------ RECORDS ------

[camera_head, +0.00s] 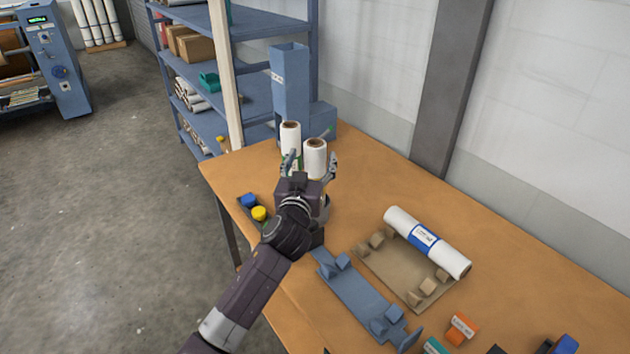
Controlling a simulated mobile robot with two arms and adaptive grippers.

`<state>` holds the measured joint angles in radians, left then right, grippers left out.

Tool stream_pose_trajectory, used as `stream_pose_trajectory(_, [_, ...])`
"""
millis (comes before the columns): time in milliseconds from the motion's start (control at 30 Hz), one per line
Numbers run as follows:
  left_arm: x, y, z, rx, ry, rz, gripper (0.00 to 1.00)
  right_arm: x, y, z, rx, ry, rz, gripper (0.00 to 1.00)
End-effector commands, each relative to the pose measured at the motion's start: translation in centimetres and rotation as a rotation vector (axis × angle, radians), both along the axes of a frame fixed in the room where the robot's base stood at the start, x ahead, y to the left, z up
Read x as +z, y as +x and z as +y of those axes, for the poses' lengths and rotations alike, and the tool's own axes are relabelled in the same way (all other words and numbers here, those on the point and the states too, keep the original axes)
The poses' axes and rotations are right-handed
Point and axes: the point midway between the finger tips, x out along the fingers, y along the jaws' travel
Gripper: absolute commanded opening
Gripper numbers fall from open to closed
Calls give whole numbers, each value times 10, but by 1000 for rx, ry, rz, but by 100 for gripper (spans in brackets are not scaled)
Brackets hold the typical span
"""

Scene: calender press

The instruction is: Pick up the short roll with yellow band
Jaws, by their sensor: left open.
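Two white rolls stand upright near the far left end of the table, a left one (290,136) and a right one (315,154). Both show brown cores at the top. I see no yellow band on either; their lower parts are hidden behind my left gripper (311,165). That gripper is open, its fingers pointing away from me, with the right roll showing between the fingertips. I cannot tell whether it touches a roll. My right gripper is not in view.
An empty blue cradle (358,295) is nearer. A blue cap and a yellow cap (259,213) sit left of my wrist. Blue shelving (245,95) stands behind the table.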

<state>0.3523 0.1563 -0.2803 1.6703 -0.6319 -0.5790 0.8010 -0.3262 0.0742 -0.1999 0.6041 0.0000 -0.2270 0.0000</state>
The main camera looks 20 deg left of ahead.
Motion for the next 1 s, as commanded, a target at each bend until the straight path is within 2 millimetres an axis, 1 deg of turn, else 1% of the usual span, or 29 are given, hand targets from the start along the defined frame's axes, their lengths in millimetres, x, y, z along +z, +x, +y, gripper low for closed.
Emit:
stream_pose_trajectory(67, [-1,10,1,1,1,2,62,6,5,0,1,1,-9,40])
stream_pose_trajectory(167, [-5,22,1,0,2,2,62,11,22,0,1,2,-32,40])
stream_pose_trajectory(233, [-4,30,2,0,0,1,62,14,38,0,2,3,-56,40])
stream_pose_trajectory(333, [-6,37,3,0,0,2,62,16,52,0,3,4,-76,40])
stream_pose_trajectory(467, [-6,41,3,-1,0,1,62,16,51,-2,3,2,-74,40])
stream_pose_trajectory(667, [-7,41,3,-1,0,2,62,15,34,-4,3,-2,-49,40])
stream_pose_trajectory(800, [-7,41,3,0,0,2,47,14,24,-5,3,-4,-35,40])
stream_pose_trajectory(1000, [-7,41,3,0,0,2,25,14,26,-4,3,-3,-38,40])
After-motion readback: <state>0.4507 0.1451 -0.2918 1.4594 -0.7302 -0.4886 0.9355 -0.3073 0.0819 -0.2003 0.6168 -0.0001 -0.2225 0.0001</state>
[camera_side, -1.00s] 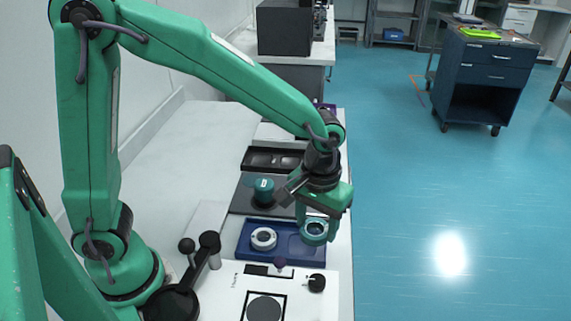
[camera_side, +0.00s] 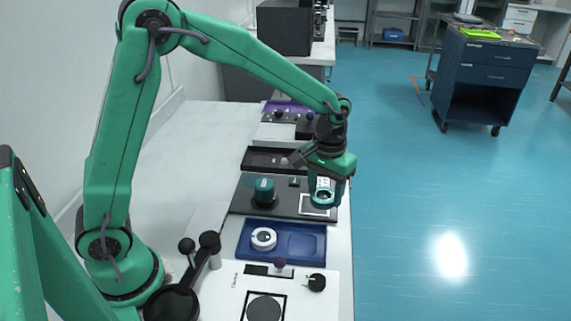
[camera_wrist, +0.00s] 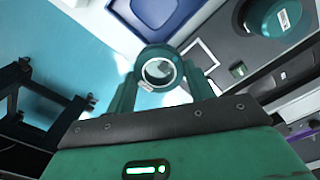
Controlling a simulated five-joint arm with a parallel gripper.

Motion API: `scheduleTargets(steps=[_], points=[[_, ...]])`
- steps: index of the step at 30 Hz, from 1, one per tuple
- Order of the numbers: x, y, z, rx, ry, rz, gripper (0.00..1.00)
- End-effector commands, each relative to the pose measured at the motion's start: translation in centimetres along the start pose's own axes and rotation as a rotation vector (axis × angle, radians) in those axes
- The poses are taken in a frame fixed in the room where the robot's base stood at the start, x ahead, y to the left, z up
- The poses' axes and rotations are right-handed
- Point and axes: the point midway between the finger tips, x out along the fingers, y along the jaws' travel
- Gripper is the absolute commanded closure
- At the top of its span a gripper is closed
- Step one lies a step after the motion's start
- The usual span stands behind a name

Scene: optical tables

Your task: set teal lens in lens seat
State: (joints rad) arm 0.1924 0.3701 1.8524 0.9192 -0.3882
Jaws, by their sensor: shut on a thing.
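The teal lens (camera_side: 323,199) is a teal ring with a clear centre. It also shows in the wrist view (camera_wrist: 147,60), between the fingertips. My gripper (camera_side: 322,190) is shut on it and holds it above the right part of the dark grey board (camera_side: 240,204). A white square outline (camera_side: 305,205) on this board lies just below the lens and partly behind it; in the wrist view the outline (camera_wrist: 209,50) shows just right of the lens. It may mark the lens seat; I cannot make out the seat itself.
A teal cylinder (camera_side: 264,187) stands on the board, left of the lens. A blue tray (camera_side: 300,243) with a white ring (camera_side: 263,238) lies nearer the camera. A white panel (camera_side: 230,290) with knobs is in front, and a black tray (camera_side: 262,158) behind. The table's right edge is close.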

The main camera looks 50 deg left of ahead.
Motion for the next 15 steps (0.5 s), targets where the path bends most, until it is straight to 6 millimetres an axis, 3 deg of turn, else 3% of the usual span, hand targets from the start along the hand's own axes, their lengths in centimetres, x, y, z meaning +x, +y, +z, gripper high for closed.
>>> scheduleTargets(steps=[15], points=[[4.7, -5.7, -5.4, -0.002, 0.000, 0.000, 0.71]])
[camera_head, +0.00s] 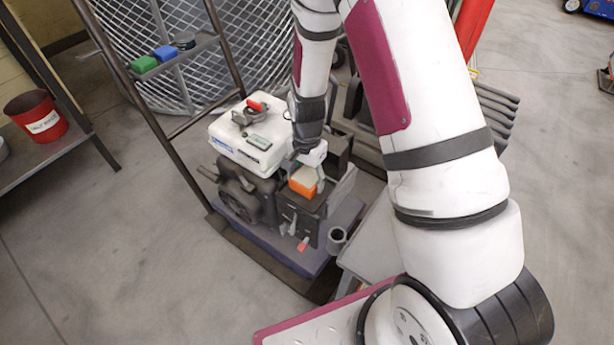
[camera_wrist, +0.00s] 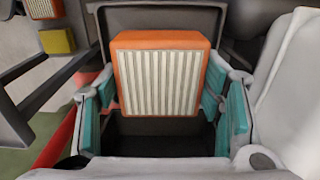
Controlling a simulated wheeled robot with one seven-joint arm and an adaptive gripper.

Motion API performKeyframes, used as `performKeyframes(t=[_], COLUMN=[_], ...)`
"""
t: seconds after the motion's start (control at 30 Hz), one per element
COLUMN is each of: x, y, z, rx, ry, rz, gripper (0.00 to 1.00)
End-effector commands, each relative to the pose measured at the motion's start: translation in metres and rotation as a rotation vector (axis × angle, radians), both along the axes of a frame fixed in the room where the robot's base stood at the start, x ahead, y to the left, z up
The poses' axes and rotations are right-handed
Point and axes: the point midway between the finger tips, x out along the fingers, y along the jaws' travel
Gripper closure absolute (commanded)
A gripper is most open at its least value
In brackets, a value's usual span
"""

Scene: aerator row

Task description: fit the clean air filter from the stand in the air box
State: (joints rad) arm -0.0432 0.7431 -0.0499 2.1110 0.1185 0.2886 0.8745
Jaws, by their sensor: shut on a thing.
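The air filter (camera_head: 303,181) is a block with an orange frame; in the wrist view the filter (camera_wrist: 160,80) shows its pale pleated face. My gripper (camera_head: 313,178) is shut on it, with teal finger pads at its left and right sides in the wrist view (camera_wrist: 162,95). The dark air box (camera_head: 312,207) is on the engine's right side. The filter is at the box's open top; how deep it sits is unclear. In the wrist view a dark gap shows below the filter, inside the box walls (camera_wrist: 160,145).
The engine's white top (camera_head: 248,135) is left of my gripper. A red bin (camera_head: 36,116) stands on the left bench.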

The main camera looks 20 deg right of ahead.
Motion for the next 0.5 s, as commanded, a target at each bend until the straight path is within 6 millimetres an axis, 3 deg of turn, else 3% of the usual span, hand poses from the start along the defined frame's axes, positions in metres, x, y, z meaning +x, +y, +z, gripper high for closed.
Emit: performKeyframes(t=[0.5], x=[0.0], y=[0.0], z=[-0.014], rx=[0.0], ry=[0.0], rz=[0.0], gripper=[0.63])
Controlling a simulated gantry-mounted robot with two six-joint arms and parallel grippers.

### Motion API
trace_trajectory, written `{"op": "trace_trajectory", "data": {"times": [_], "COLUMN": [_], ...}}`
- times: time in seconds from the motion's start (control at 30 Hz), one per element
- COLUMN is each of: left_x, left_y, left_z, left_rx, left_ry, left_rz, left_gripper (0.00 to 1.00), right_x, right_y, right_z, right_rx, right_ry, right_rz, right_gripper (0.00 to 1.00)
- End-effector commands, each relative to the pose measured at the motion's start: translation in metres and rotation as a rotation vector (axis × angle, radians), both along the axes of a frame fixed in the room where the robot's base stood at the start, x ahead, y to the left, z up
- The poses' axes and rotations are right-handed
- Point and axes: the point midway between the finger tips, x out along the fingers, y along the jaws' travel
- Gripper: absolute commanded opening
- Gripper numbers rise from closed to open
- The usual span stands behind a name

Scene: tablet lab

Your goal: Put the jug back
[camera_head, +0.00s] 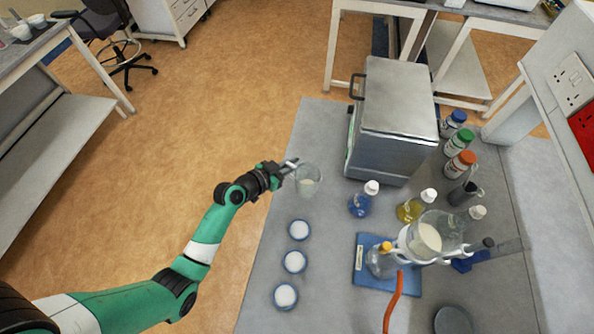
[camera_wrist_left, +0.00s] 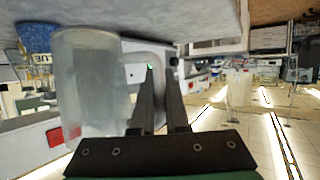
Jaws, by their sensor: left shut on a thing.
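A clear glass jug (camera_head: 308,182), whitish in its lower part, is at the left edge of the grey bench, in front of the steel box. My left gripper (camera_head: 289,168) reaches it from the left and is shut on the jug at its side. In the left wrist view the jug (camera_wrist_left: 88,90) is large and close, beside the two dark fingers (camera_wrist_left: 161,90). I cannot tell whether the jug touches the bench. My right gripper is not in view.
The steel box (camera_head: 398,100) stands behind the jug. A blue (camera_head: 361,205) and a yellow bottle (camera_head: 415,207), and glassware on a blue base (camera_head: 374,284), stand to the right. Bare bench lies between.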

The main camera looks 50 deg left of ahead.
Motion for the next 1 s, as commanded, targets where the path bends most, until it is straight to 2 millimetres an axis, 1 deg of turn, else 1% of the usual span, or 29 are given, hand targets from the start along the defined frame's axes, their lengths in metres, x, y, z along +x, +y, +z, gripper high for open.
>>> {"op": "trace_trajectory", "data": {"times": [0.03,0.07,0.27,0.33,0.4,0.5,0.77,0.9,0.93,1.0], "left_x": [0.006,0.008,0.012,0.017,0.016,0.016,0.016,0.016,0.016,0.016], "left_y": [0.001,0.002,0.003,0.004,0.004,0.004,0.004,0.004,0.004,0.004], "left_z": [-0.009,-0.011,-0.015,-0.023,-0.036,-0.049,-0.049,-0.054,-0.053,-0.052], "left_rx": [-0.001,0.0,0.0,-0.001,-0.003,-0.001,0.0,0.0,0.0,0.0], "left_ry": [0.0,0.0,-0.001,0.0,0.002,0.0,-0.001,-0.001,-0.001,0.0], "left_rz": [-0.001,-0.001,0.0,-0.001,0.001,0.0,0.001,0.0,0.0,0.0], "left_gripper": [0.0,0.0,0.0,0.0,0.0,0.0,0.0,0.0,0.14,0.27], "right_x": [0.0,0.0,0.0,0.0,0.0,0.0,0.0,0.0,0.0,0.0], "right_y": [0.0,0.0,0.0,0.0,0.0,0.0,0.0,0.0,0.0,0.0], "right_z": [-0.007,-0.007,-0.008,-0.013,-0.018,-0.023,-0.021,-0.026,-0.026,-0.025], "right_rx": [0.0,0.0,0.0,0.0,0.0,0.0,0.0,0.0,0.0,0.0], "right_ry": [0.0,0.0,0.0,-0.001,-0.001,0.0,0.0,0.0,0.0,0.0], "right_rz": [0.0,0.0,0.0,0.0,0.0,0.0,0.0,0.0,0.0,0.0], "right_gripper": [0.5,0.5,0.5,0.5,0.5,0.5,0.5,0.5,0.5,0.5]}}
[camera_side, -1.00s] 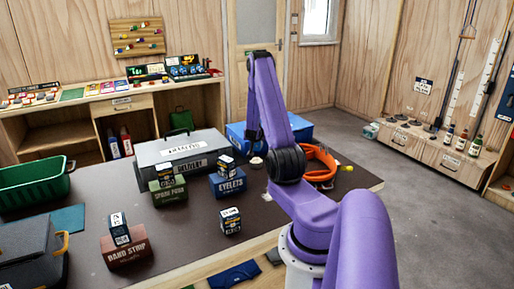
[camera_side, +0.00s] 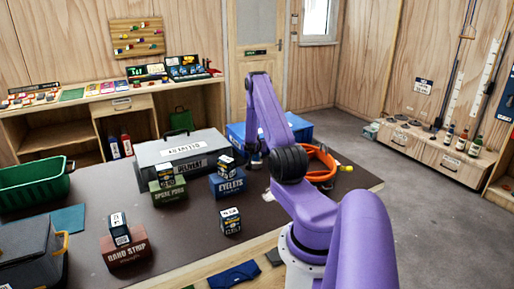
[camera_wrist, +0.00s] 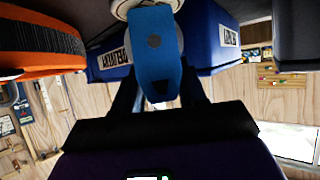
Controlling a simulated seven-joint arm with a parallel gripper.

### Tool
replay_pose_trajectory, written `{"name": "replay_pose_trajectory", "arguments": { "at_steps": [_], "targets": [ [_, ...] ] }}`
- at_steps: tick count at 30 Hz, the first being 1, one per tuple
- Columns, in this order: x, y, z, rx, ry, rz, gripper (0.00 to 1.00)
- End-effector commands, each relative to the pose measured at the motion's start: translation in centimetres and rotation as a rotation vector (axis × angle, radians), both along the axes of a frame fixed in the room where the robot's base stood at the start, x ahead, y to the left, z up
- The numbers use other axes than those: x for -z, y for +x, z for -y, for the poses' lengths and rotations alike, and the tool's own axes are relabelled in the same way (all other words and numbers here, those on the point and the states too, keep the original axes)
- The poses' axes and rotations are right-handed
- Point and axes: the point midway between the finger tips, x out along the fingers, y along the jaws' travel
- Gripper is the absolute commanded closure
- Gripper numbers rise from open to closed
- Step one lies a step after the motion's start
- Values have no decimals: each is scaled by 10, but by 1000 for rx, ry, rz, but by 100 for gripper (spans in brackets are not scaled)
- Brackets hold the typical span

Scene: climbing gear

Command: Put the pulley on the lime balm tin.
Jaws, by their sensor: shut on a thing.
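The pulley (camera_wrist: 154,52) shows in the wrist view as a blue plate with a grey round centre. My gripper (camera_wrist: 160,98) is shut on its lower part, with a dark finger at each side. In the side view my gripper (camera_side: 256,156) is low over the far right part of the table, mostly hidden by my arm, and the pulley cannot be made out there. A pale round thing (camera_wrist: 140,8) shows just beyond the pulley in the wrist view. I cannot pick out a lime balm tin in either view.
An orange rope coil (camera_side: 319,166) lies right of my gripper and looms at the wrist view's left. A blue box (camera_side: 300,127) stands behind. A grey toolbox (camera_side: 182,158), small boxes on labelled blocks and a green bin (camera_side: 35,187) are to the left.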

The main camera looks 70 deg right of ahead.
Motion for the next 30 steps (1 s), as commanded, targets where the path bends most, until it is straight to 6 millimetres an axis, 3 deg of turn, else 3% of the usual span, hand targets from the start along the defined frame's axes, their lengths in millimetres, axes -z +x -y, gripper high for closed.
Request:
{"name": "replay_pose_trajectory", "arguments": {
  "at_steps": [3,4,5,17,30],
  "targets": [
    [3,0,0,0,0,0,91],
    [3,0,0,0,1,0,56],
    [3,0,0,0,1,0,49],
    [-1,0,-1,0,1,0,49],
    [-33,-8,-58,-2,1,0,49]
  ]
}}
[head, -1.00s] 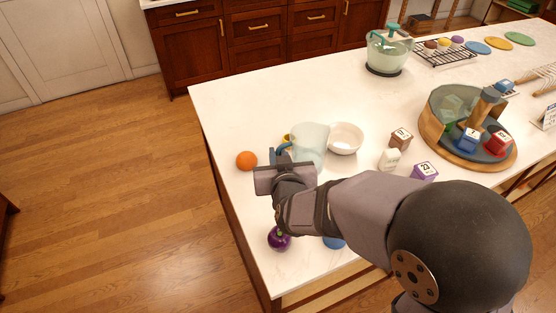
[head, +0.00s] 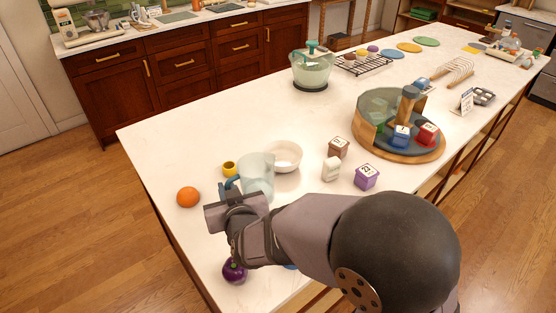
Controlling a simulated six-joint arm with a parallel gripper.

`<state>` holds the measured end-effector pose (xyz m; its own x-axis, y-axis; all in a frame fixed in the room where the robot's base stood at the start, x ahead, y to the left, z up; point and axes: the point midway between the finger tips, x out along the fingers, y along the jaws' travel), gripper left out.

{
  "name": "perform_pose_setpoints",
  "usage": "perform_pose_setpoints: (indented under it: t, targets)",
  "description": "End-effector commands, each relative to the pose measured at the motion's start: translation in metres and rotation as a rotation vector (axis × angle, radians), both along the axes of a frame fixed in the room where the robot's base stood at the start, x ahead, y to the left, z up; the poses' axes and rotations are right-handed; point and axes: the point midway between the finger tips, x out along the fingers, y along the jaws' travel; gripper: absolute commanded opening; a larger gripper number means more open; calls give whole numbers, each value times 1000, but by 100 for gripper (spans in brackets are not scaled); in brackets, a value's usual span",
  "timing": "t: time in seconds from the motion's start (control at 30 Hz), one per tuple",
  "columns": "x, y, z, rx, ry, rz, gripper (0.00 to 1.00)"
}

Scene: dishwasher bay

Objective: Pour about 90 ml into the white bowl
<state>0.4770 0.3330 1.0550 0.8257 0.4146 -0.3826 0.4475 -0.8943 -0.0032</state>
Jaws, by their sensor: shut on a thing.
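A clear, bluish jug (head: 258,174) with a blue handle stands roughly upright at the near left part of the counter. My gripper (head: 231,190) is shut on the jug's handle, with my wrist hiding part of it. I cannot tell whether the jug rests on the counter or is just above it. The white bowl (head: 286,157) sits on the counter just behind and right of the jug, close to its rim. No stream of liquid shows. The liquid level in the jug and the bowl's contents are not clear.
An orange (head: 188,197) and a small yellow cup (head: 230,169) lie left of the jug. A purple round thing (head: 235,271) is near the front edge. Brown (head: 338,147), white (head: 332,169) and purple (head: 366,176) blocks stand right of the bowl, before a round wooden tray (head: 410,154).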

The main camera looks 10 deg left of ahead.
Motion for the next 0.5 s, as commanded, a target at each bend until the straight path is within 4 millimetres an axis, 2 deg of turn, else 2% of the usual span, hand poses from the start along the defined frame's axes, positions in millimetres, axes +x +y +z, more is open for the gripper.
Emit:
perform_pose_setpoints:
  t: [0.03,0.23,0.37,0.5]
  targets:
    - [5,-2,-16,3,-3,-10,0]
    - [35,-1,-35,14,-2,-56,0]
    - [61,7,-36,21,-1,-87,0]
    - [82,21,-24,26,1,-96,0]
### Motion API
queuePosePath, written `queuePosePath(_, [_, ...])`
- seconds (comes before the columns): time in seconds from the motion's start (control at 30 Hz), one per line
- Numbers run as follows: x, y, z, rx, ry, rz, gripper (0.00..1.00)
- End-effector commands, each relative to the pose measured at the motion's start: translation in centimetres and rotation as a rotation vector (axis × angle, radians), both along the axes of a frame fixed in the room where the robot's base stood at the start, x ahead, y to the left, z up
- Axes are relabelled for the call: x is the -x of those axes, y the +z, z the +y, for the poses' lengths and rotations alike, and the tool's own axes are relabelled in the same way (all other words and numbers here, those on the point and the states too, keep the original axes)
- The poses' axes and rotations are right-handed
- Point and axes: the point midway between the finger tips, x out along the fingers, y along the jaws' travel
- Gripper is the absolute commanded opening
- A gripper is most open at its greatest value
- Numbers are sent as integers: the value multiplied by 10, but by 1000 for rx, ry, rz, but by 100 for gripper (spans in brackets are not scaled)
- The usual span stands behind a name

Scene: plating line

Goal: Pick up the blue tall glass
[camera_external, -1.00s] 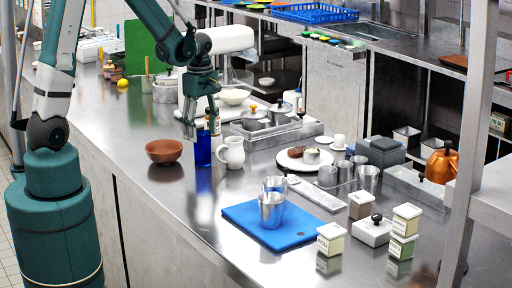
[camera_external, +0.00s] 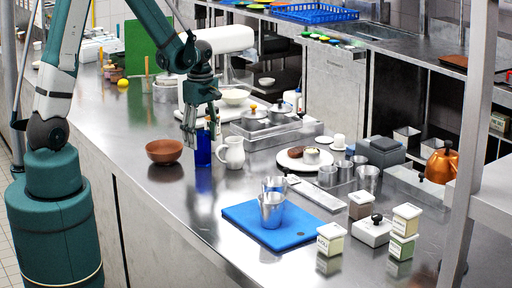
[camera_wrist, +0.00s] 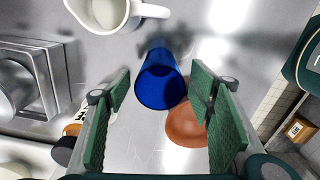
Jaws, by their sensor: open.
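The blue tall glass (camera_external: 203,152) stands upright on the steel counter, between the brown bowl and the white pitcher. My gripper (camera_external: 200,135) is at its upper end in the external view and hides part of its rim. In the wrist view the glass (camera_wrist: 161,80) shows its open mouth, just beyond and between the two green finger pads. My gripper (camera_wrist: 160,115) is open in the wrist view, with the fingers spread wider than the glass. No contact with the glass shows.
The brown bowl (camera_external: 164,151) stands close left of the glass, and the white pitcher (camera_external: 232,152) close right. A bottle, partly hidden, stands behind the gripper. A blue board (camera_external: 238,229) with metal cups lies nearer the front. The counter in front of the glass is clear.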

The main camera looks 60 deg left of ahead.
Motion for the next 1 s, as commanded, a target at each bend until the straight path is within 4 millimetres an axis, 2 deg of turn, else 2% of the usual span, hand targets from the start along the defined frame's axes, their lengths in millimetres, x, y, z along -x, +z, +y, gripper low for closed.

------

EXERCISE AIM :: Everything from the first line of the records through the line containing "The instruction is: Pick" should be reproduced exactly, apart from the pictures.

ANSWER TO THIS PROBLEM ::
[camera_head, +0.00s] 
Controlling a simulated mobile robot with two arms and adaptive grippers.

`<state>` holds the measured joint angles in radians, left then right, grippers left out.

Tool stream_pose_trajectory, used as `stream_pose_trajectory(_, [_, ...])`
"""
millis (comes before the columns): time in milliseconds from the motion's start (control at 30 Hz), one per line
Numbers run as follows:
  left_arm: x, y, z, rx, ry, rz, gripper (0.00 to 1.00)
  right_arm: x, y, z, rx, ry, rz, gripper (0.00 to 1.00)
End-effector commands, each relative to the pose measured at the motion's start: translation in centimetres and rotation as a rotation vector (axis × angle, radians), both along the axes of a frame fixed in the room where the robot's base stood at the start, x ahead, y to the left, z up
Read x as +z, y as +x and z as +y of those axes, for the poses' lengths and rotations alike, and the tool's own axes are relabelled in the same way (all other words and numbers here, those on the point and the states too, keep the original axes)
The poses' axes and rotations are right-handed
Point and axes: the point midway between the finger tips, x out along the fingers, y along the jaws' travel
Gripper: absolute commanded opening
Gripper numbers fall from open to closed
Calls give whole numbers, each value times 10, but by 1000 for rx, ry, rz, but by 100 for gripper (spans in brackets are not scaled)
Brackets hold the typical span
"""

Scene: calender press

The instruction is: Pick up the short roll with yellow band

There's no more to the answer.